As an interesting note, we came across an article on CBS News from a couple years ago while searching for puzzles. According to the study referenced in the article, solving puzzles, along with reading and other activities that engage your brain, helps prevent the plaque in the brain that causes Alzheimer’s. So not only are we having a fun date night together, but we’re also exercising our brain to be healthier, so we can remember these dates nights for longer. Two dates and a lifetime of memories in one!

CBS News article about puzzles helping the brain
Buy Thomas Kinkade Disney 4-in-1 puzzle from Amazon

Groundhog Day

Okay campers, rise and shine, and don’t forget your booties because it’s coooold out there today!

A great part of being together long term is establishing and sharing traditions together. One of my long-time traditions, which is now one of our traditions, is watching the movie Groundhog Day every year on Groundhog Day. This year we made a small exception and watched it the day before for Monday Movie Madness.

This tradition started for me back in high school. Some friends of mine were big fans of the movie and threw a party every year to celebrate Groundhog Day. They would order sausage pizza (ground hog, get it?) and watch the movie, reciting so many of the famous lines right along with the movie. It was a great time. I’ve since moved away, but I have kept up the yearly tradition of watching the movie, introducing people to it along the way. Now, Amanda and I watch it every year.

Groundhog Day is the story of Pittsburgh weatherman Phil Connors (Bill Murray) being stuck in Punxsutawney, PA repeating the same day over and over. He starts out not wanting to even go to the Groundhog Day celebration, thinking that covering the groundhog is beneath him, but he is forced to go for his job. He stays the night of February 1st in a nice bed and breakfast. The following morning, he wakes up to Sonny and Cher’s “I Got You Babe” on the radio and a couple of morning radio show hosts talking about how cold it is. Phil goes about his day, providing coverage of Punxsutawney Phil seeing his shadow. then trying to get out of the city as fast as possible. However, a blizzard traps him in Punxsutawney, so he has to stay another day. When he wakes up the next morning, instead of being February 3rd, it’s Groundhog Day again. He is confused at first, thinking it is a bad case of deja vu, but as the day repeats more and more times, he gradually starts to accept it and make the most of his situation. Hilarity ensues as he decides he’s immortal and can’t suffer any consequences.

It’s a great movie that’s a lot of fun to watch. Bill Murray, Andie MacDowell, and Chris Elliot all provide really fun characters to the story. We definitely recommend watching this movie. More importantly, we recommend starting your own traditions.

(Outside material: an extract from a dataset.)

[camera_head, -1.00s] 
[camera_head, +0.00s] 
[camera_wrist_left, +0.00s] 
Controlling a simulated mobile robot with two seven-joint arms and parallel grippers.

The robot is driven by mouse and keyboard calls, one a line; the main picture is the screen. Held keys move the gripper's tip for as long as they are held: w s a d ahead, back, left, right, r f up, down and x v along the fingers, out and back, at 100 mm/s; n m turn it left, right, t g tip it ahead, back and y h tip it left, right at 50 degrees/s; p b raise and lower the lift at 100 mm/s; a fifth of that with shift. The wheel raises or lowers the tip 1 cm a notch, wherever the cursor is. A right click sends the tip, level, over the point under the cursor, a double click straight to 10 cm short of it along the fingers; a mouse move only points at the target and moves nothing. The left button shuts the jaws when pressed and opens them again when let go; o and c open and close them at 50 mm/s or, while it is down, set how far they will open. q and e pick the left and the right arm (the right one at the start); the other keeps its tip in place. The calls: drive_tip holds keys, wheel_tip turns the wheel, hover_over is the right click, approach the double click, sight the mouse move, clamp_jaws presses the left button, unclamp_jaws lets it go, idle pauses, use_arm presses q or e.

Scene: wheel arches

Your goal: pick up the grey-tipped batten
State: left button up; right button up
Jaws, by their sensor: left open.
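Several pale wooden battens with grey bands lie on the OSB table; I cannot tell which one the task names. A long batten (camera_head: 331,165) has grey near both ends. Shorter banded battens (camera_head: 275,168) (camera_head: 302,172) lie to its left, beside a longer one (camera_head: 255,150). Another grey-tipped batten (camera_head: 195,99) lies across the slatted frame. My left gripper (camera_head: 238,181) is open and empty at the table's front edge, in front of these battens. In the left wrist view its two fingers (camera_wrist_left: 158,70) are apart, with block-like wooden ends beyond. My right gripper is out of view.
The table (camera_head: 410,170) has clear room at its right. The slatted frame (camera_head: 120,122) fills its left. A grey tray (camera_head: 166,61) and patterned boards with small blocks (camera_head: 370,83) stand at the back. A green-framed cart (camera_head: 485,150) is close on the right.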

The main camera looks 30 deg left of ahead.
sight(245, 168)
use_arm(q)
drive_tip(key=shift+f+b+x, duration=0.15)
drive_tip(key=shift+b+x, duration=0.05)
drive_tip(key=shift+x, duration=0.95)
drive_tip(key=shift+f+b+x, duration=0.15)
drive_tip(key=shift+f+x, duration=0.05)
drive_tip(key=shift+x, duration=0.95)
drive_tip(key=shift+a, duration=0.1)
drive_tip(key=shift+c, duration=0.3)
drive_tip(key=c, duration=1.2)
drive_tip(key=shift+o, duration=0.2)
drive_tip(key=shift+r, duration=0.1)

As an added bonus this year, Punxsutawney Phil didn’t see his shadow, so according to the Prognosticator of Prognosticators, an early Spring is coming!

Buy Groundhog Day on Amazon

A month of dating…

Wow. We have completed an entire month of date nights. We’re now 1/12 of the way to our goal of a whole year of dates. We’ve had a lot of fun along the way and we hope you’ve had fun reading along, and have gotten a few ideas for date nights of your own. It’s been a fairly cold month, so we had lots of indoor activities. We’re already looking forward to Spring so we can get outside more often, but we have plenty of interesting indoor activities left to do.

As a preview for February, we have a couple small crafting projects, one or two construction projects, Taste of China on Chinese New Year for our second cultural experience, a concert, and many more activities lined up. Stay tuned. Same Bat Time, same Bat Channel!

Grease Live

One of the coolest new things on TV is the major networks showing huge, live productions of musicals. Tonight, Fox put on Grease Live.

I think this is the most fun production we’ve watched so far. There was a lot of good meta humor. Mario Lopez hosted the show, and in the production, he was Vince Fontaine, host of National Band Stand. Didi Conn, who played Frenchy in the original movie, and Barry Pearl, who played Doody in the original movie, were both part of the cast. In this production, Didi Conn played the waitress that gave Carly Rae Jepsen as Frenchy advice before she decides to return to high school. Carly asks “How is waitressing?” and Didi responds “You’re too young to know about that.” Previous Frenchy, now playing a waitress, told new Frenchy that she shouldn’t know about being a waitress yet. Super meta. They also did a lot of shots at the end of scenes of the actors racing across the 20 acres of sets.

The camera work was really fantastic. The car race, in particular, really stuck out for us. The cars were stationary for the shot, but thanks to come clever lighting and good camera work, it appeared like the cars were moving down a stretch of road. Beyond that, the cameras had to move to capture all sorts of interesting angles throughout the performance. It was really well done.

During the play, Amanda was quoting all of the famous lines to me right before they would happen. I complimented her, and said I definitely couldn’t do that. She asked why not and I admitted to never having seen the movie. Amanda could not let that stand, so after Grease Live, we watched Grease the movie, which happens to be in our DVD collection. Yeah, that makes it a Grease marathon. It was a lot of Grease, but it was interesting to see the differences between the production and the movie.

All I can say after a full night of Grease is: Go Grease Lightning!